**Excerpted records:**

============================================================

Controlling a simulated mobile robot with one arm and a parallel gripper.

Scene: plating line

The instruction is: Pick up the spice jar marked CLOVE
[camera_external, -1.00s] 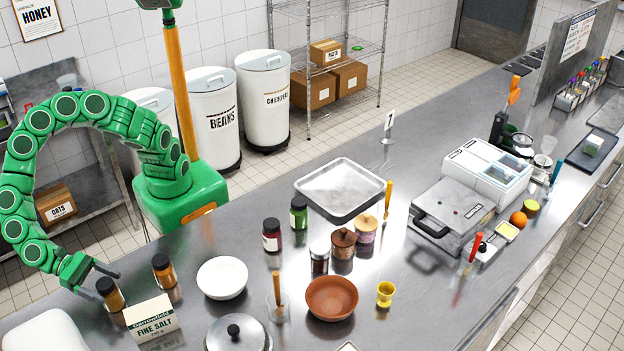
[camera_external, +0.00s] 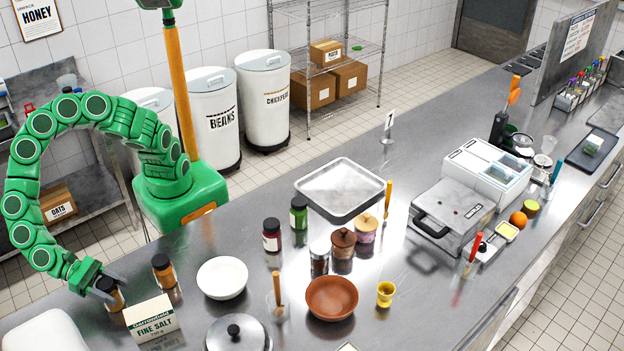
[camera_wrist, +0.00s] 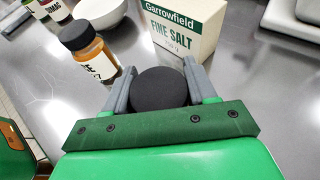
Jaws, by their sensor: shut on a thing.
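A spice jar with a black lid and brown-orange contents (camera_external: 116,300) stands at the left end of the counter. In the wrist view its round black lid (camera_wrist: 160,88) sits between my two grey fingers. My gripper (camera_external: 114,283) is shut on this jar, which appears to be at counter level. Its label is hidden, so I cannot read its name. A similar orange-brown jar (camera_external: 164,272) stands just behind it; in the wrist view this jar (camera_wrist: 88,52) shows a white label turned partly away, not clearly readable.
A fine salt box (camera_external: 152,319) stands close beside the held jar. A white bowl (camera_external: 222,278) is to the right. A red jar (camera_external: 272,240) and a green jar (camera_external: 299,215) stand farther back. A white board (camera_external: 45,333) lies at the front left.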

============================================================

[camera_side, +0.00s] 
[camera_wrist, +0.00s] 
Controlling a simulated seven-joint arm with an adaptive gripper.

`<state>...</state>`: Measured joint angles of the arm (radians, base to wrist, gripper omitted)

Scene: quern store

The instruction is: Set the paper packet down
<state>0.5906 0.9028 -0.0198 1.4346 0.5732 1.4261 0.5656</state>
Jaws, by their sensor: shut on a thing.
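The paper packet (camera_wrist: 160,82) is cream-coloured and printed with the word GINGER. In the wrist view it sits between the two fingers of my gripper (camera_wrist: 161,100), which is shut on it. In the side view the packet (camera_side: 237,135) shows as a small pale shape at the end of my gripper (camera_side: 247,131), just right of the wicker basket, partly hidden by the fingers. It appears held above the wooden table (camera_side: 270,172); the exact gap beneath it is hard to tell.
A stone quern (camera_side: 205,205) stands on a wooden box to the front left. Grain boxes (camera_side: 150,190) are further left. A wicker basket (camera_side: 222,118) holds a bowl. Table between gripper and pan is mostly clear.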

============================================================

Exactly the lines from the line that has "wrist, gripper omitted)" through the line that has "The instruction is: Set the paper packet down" are to be repeated, both included, with nothing added.

**The completed task:**
`<state>...</state>`: Measured joint angles of the arm (radians, base to wrist, gripper omitted)

Scene: quern store

The instruction is: Set the paper packet down

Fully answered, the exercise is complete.